* _SET TASK_:
Each line containing the word "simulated" must be reported.

* _THE RECORDS_:

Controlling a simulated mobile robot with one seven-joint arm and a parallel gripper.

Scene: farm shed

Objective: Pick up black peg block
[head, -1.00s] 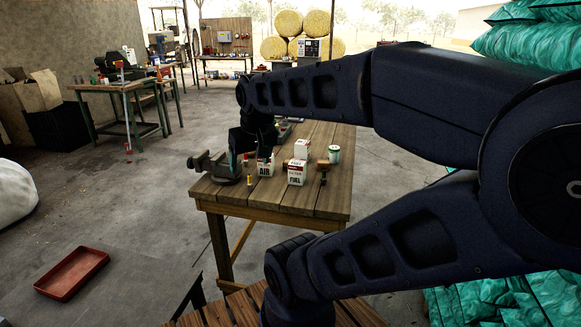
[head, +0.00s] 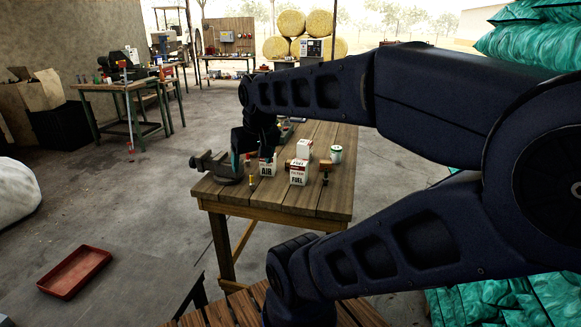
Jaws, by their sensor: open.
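My gripper (head: 252,158) hangs down over the left part of the wooden workbench (head: 285,199), beside the vise and behind the AIR box. It is open; its fingertips are small and dark in this view. I cannot make out the black peg block for certain. A low dark object with small coloured spots (head: 286,131) shows partly on the far part of the bench, behind my wrist, but I cannot tell whether it is the block. My arm hides part of the bench's far end.
A metal vise (head: 215,167) is at the bench's left edge. An AIR box (head: 267,168), a FUEL box (head: 299,174), another white box (head: 304,149), a white-green can (head: 336,154) and a small yellow item (head: 251,180) stand on the bench.

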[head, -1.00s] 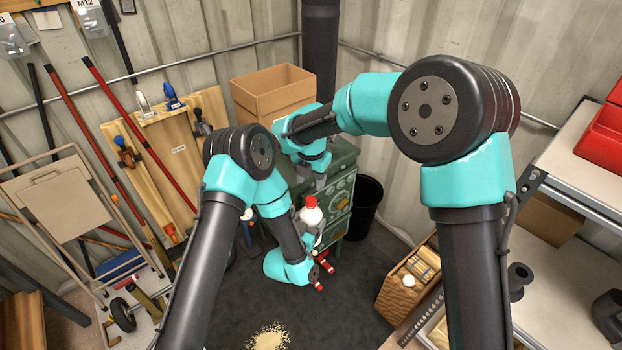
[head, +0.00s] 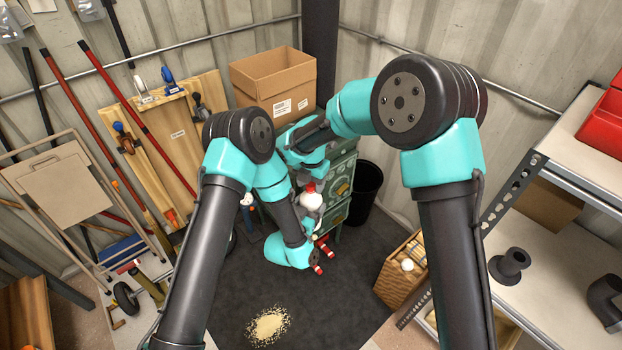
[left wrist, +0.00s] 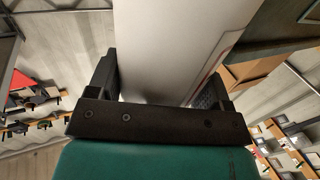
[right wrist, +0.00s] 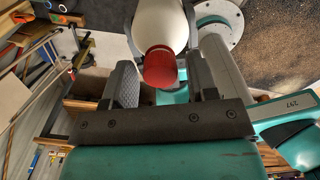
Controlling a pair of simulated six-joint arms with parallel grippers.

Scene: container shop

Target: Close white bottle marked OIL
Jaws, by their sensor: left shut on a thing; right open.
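The white bottle (head: 311,201) with a red cap (head: 310,187) is held above the floor in front of the green cabinet. My left gripper (left wrist: 160,88) is shut on the bottle's white body (left wrist: 165,45), which fills the space between its fingers. My right gripper (right wrist: 162,75) is open, with one finger on each side of the red cap (right wrist: 160,66). The cap sits over the bottle's neck end; how tightly it is seated cannot be told. The OIL marking is not readable in any view.
A green cabinet (head: 342,185) with a cardboard box (head: 273,80) on top stands behind. A black bin (head: 366,198) is beside it. Spilled grains (head: 268,325) lie on the dark mat.

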* _REPLY TO THE TASK_:
Controlling a simulated mobile robot with one seven-joint arm and a parallel gripper.
Controlling a pair of simulated six-joint arms with parallel grippers.

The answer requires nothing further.